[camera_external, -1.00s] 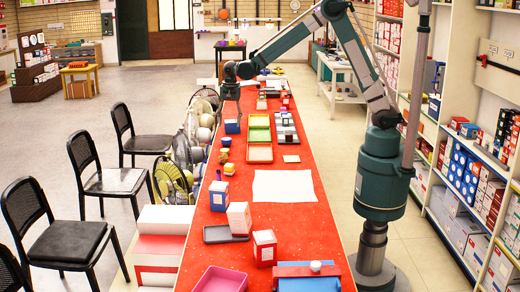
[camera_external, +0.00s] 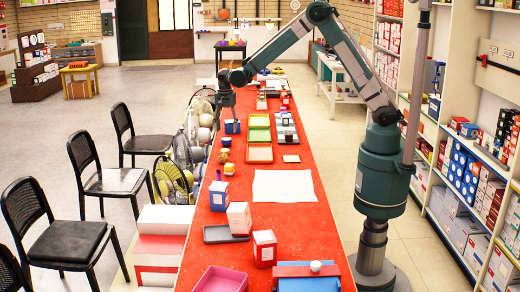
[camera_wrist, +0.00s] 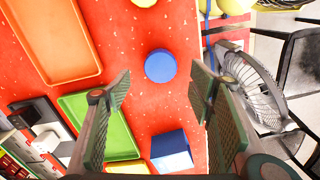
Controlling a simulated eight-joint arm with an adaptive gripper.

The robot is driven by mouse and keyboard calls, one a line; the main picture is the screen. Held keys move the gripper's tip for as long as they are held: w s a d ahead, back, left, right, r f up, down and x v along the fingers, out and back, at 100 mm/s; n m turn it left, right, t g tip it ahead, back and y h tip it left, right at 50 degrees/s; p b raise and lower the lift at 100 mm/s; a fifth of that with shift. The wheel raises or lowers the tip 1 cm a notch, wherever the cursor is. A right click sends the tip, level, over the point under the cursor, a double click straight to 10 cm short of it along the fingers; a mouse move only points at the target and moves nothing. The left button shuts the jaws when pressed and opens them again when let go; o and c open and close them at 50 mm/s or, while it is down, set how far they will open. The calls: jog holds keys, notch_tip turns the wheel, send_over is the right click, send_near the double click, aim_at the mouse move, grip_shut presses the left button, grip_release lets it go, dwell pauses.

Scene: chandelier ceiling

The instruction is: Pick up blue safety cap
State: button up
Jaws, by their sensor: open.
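The blue safety cap (camera_wrist: 160,66) is a round blue disc lying on the red speckled table in the wrist view. In the outside view it is a small blue spot (camera_external: 226,141) just in front of the blue box. My gripper (camera_wrist: 158,92) is open and empty, with its two fingers apart. In the wrist view the cap shows between and slightly beyond the fingertips. In the outside view my gripper (camera_external: 227,105) hangs pointing down above the table's left side, over and a little behind the blue box. It is apart from the cap.
A blue box (camera_wrist: 171,150) stands close to the cap. An orange tray (camera_wrist: 52,38) and a green tray (camera_wrist: 105,125) lie to the left. A yellow object (camera_wrist: 228,8) is near the table edge. Fans (camera_wrist: 245,75) and chairs stand off that edge.

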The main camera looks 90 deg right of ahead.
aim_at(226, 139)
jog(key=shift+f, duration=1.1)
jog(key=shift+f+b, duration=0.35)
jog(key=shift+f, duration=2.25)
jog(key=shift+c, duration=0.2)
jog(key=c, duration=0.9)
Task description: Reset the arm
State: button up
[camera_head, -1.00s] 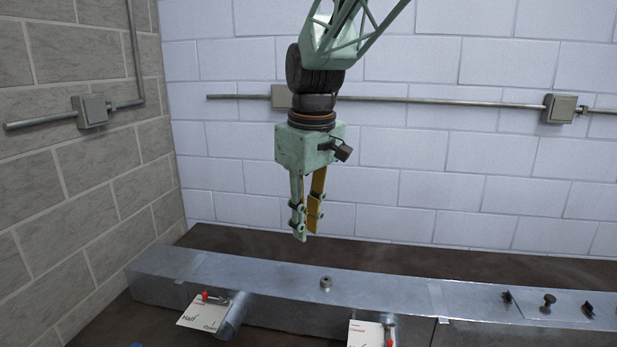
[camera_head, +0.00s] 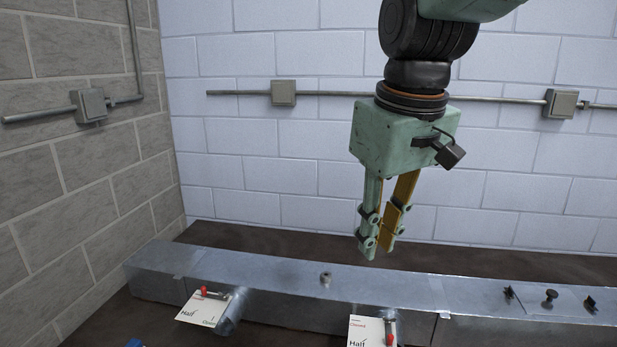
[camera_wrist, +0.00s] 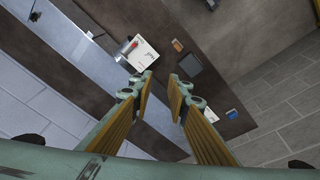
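My gripper (camera_head: 378,248) hangs pointing down above the long metal duct (camera_head: 270,275), in front of the white block wall. It is clear of the duct and holds nothing. In the wrist view the two fingers (camera_wrist: 162,80) stand apart with an empty gap between them. My arm comes in from the top right of the head view.
Two side branches of the duct carry red-handled levers and white cards, one card (camera_head: 203,308) at left, another (camera_head: 367,331) at centre. Several dark fittings (camera_head: 549,299) stand on the duct at right. A conduit (camera_head: 420,96) runs along the wall.

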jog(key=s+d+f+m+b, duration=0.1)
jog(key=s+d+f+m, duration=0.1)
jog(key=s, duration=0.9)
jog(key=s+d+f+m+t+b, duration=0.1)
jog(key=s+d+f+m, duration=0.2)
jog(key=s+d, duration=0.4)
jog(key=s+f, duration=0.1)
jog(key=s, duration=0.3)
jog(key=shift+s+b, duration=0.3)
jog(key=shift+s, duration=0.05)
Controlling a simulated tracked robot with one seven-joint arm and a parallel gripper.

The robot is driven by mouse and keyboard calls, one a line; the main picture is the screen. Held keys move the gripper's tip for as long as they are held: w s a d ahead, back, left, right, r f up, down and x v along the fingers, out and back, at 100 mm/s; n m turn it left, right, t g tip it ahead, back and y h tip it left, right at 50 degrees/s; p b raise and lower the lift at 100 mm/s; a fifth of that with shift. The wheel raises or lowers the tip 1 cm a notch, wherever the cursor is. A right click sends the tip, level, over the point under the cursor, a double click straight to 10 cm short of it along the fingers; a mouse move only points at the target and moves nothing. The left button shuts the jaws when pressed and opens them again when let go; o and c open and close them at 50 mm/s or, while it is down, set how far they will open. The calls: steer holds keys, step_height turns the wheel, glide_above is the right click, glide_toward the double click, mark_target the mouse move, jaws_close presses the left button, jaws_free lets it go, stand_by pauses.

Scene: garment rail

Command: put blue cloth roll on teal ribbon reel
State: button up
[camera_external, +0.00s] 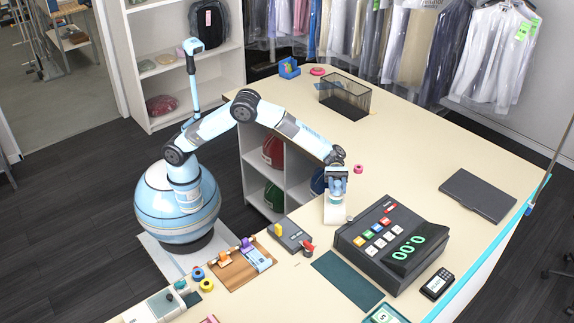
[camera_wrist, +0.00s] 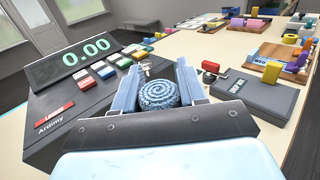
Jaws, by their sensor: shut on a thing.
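The blue cloth roll (camera_wrist: 158,94) shows its spiral end in the wrist view. My gripper (camera_wrist: 158,86) is shut on it, with a finger on each side. In the external view my gripper (camera_external: 335,207) points down over the counter beside the cash register; the roll cannot be made out there. A small teal round thing (camera_external: 181,285) at the front left of the counter may be the teal ribbon reel, but it is too small to be sure. It lies well to the left of my gripper.
The cash register (camera_external: 378,241) stands close to the right of my gripper. A grey box (camera_external: 290,236) with a yellow block and a wooden board (camera_external: 238,270) with clips lie to the left. Blue and yellow reels (camera_external: 197,274) lie beyond the board. A mesh basket (camera_external: 345,96) stands behind.

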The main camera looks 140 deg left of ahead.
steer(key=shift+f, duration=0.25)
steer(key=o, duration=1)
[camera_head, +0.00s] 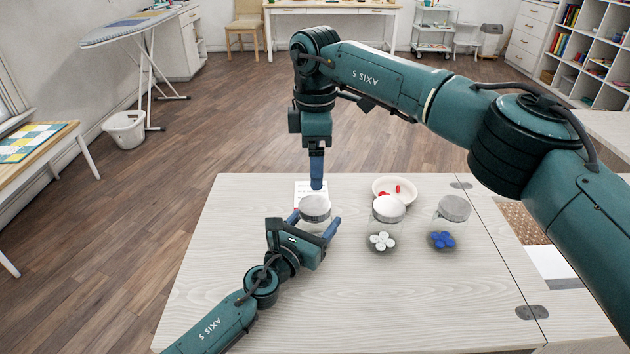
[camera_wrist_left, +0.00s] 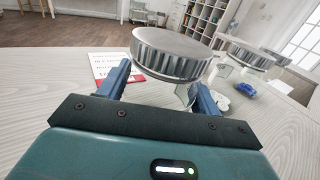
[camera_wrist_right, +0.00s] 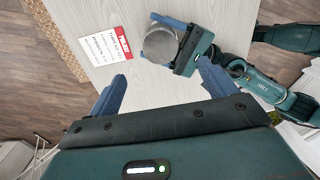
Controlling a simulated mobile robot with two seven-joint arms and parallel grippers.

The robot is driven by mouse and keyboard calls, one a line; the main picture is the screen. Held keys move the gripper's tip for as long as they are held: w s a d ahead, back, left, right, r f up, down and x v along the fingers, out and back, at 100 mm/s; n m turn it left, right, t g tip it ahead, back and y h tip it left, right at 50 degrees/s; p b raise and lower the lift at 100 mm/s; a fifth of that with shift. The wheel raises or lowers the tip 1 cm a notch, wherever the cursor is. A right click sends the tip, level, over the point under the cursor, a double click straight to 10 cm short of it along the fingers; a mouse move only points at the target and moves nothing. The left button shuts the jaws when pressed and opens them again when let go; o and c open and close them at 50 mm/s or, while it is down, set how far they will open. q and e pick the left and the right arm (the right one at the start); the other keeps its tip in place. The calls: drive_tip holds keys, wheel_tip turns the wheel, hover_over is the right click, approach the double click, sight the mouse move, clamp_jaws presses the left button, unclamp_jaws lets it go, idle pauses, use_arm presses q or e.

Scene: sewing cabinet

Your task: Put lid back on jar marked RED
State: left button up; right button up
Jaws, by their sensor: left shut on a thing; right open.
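A clear jar (camera_head: 311,226) stands on the table with a grey ribbed lid (camera_head: 315,203) on top. My left gripper (camera_head: 312,221) is shut around the jar's glass, below the lid. In the left wrist view the lid (camera_wrist_left: 172,52) hides most of the glass. I cannot tell how tightly it sits, and no RED marking or contents show on this jar. My right gripper (camera_head: 316,186) points down, open and empty, just behind and above the lid. In the right wrist view the lid (camera_wrist_right: 160,46) lies ahead of its spread fingers (camera_wrist_right: 162,85).
A jar with white buttons (camera_head: 382,241) and a jar with blue buttons (camera_head: 443,240), both lidded, stand to the right. A white bowl (camera_head: 394,200) with red pieces is behind them. A card with a red band (camera_wrist_right: 97,32) lies behind the held jar.

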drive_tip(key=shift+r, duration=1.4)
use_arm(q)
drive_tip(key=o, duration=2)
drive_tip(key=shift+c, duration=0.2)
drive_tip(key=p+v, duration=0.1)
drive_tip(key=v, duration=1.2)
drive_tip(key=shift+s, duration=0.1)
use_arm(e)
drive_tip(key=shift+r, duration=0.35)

────

#### Written request
Return the listing above unchanged, apart from dropping its pictures.

#### Task solution
[camera_external, -1.00s] 
[camera_external, +0.00s] 
[camera_wrist, +0.00s] 
Controlling a simulated eight-joint arm with an adaptive gripper.

The robot is driven by mouse and keyboard calls, one a line; the main picture is the screen. Held keys move the gripper's tip for as long as they are held: w s a d ahead, back, left, right, r f up, down and x v along the fingers, out and back, at 100 mm/s; n m turn it left, right, t g tip it ahead, back and y h tip it left, right at 50 degrees/s; p b raise and lower the lift at 100 mm/s; a fifth of that with shift. The wheel raises or lowers the tip 1 cm a notch, wherever the cursor is. A right click sends the tip, level, over the point under the cursor, a double click straight to 10 cm short of it along the fingers; a mouse move only points at the target and moves nothing. The left button shuts the jaws when pressed and opens them again when let go; o and c open and close them at 50 mm/s or, while it is down, set how far they will open. The calls: jog holds keys, notch_tip turns the wheel, send_over is the right click, send_near the double click, aim_at the mouse move, grip_shut presses the left button, grip_release lets it go, dwell pauses.

Scene: chandelier ceiling

The instruction is: Pick up blue safety cap
State: button up
Jaws, by their sensor: open.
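The blue safety cap (camera_wrist: 160,66) is a round blue disc lying on the red speckled table in the wrist view. In the outside view it is a small blue spot (camera_external: 226,141) just in front of the blue box. My gripper (camera_wrist: 158,92) is open and empty, with its two fingers apart. In the wrist view the cap shows between and slightly beyond the fingertips. In the outside view my gripper (camera_external: 227,105) hangs pointing down above the table's left side, over and a little behind the blue box. It is apart from the cap.
A blue box (camera_wrist: 171,150) stands close to the cap. An orange tray (camera_wrist: 52,38) and a green tray (camera_wrist: 105,125) lie to the left. A yellow object (camera_wrist: 228,8) is near the table edge. Fans (camera_wrist: 245,75) and chairs stand off that edge.

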The main camera looks 90 deg right of ahead.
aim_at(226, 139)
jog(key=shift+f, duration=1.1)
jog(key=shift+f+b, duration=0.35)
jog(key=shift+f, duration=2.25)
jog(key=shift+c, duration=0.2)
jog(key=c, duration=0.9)
Task description: Reset the arm
State: button up
[camera_head, -1.00s] 
[camera_head, +0.00s] 
[camera_wrist, +0.00s] 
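My gripper (camera_head: 378,248) hangs pointing down above the long metal duct (camera_head: 270,275), in front of the white block wall. It is clear of the duct and holds nothing. In the wrist view the two fingers (camera_wrist: 162,80) stand apart with an empty gap between them. My arm comes in from the top right of the head view.
Two side branches of the duct carry red-handled levers and white cards, one card (camera_head: 203,308) at left, another (camera_head: 367,331) at centre. Several dark fittings (camera_head: 549,299) stand on the duct at right. A conduit (camera_head: 420,96) runs along the wall.

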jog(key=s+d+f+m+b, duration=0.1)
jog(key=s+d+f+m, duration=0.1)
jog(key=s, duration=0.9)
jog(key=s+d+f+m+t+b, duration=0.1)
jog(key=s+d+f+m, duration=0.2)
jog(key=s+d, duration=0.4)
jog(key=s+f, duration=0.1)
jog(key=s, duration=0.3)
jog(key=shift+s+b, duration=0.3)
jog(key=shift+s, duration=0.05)
Controlling a simulated tracked robot with one seven-joint arm and a parallel gripper.

The robot is driven by mouse and keyboard calls, one a line; the main picture is the screen. Held keys move the gripper's tip for as long as they are held: w s a d ahead, back, left, right, r f up, down and x v along the fingers, out and back, at 100 mm/s; n m turn it left, right, t g tip it ahead, back and y h tip it left, right at 50 degrees/s; p b raise and lower the lift at 100 mm/s; a fifth of that with shift. The wheel raises or lowers the tip 1 cm a notch, wherever the cursor is. A right click sends the tip, level, over the point under the cursor, a double click straight to 10 cm short of it along the fingers; a mouse move only points at the target and moves nothing. The left button shuts the jaws when pressed and opens them again when let go; o and c open and close them at 50 mm/s or, while it is down, set how far they will open. The calls: steer holds keys, step_height turns the wheel, glide_above is the right click, glide_toward the double click, mark_target the mouse move, jaws_close presses the left button, jaws_free lets it go, stand_by pauses.

Scene: garment rail

Command: put blue cloth roll on teal ribbon reel
State: button up
[camera_external, +0.00s] 
[camera_wrist, +0.00s] 
Jaws, by their sensor: shut on a thing.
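The blue cloth roll (camera_wrist: 158,94) shows its spiral end in the wrist view. My gripper (camera_wrist: 158,86) is shut on it, with a finger on each side. In the external view my gripper (camera_external: 335,207) points down over the counter beside the cash register; the roll cannot be made out there. A small teal round thing (camera_external: 181,285) at the front left of the counter may be the teal ribbon reel, but it is too small to be sure. It lies well to the left of my gripper.
The cash register (camera_external: 378,241) stands close to the right of my gripper. A grey box (camera_external: 290,236) with a yellow block and a wooden board (camera_external: 238,270) with clips lie to the left. Blue and yellow reels (camera_external: 197,274) lie beyond the board. A mesh basket (camera_external: 345,96) stands behind.

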The main camera looks 140 deg left of ahead.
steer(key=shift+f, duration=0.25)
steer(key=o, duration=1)
[camera_head, +0.00s] 
[camera_wrist_left, +0.00s] 
[camera_wrist_right, +0.00s] 
Controlling a simulated mobile robot with two seven-joint arms and parallel grippers.

The robot is driven by mouse and keyboard calls, one a line; the main picture is the screen. Held keys move the gripper's tip for as long as they are held: w s a d ahead, back, left, right, r f up, down and x v along the fingers, out and back, at 100 mm/s; n m turn it left, right, t g tip it ahead, back and y h tip it left, right at 50 degrees/s; p b raise and lower the lift at 100 mm/s; a fifth of that with shift. The wheel raises or lowers the tip 1 cm a notch, wherever the cursor is. A right click sends the tip, level, over the point under the cursor, a double click straight to 10 cm short of it along the fingers; a mouse move only points at the target and moves nothing. The left button shuts the jaws when pressed and opens them again when let go; o and c open and close them at 50 mm/s or, while it is down, set how far they will open. q and e pick the left and the right arm (the right one at the start); the other keeps its tip in place. The calls: drive_tip holds keys, wheel_tip turns the wheel, hover_over is the right click, approach the double click, sight the mouse move, clamp_jaws presses the left button, unclamp_jaws lets it go, idle pauses, use_arm presses q or e.

Scene: sewing cabinet

Your task: Put lid back on jar marked RED
State: left button up; right button up
Jaws, by their sensor: left shut on a thing; right open.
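A clear jar (camera_head: 311,226) stands on the table with a grey ribbed lid (camera_head: 315,203) on top. My left gripper (camera_head: 312,221) is shut around the jar's glass, below the lid. In the left wrist view the lid (camera_wrist_left: 172,52) hides most of the glass. I cannot tell how tightly it sits, and no RED marking or contents show on this jar. My right gripper (camera_head: 316,186) points down, open and empty, just behind and above the lid. In the right wrist view the lid (camera_wrist_right: 160,46) lies ahead of its spread fingers (camera_wrist_right: 162,85).
A jar with white buttons (camera_head: 382,241) and a jar with blue buttons (camera_head: 443,240), both lidded, stand to the right. A white bowl (camera_head: 394,200) with red pieces is behind them. A card with a red band (camera_wrist_right: 97,32) lies behind the held jar.

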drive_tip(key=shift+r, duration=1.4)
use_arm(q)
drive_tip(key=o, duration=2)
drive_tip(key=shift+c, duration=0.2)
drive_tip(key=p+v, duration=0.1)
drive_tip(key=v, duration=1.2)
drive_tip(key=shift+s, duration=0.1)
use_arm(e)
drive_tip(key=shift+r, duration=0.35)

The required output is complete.